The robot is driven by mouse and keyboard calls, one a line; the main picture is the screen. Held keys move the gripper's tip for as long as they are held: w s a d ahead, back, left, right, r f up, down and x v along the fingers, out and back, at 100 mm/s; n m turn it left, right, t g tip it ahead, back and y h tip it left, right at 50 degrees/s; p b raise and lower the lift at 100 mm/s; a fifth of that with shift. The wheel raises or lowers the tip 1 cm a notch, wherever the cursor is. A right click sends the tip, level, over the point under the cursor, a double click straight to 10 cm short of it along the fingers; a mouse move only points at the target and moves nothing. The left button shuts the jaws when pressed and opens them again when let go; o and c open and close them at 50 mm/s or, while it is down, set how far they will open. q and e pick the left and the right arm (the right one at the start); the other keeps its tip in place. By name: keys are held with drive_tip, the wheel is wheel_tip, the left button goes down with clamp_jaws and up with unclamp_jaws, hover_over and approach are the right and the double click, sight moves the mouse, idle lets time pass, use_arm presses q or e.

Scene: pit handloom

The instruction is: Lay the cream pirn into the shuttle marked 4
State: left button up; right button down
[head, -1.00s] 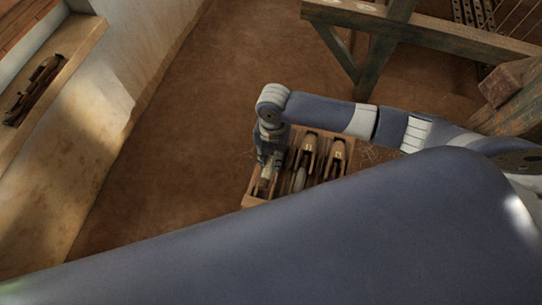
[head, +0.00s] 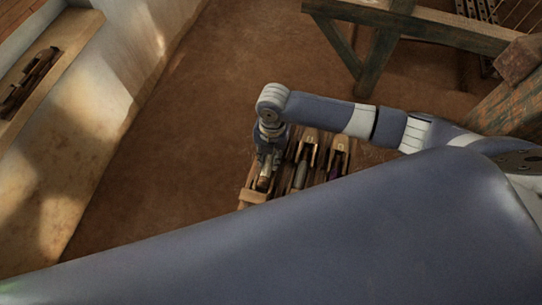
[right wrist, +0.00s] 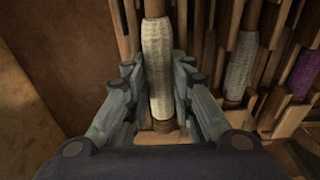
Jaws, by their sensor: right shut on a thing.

• **WHAT THE TASK ASKS**: Beginning at the line with "[head, -1.00s]" and ending at the last line of the listing above, retype each line exactly, including those two lines. Leave the pictures out.

• **THE RESULT**:
[head, -1.00s] 
[head, +0.00s] 
[right wrist, +0.00s] 
Jaws, by their sensor: right shut on a thing.

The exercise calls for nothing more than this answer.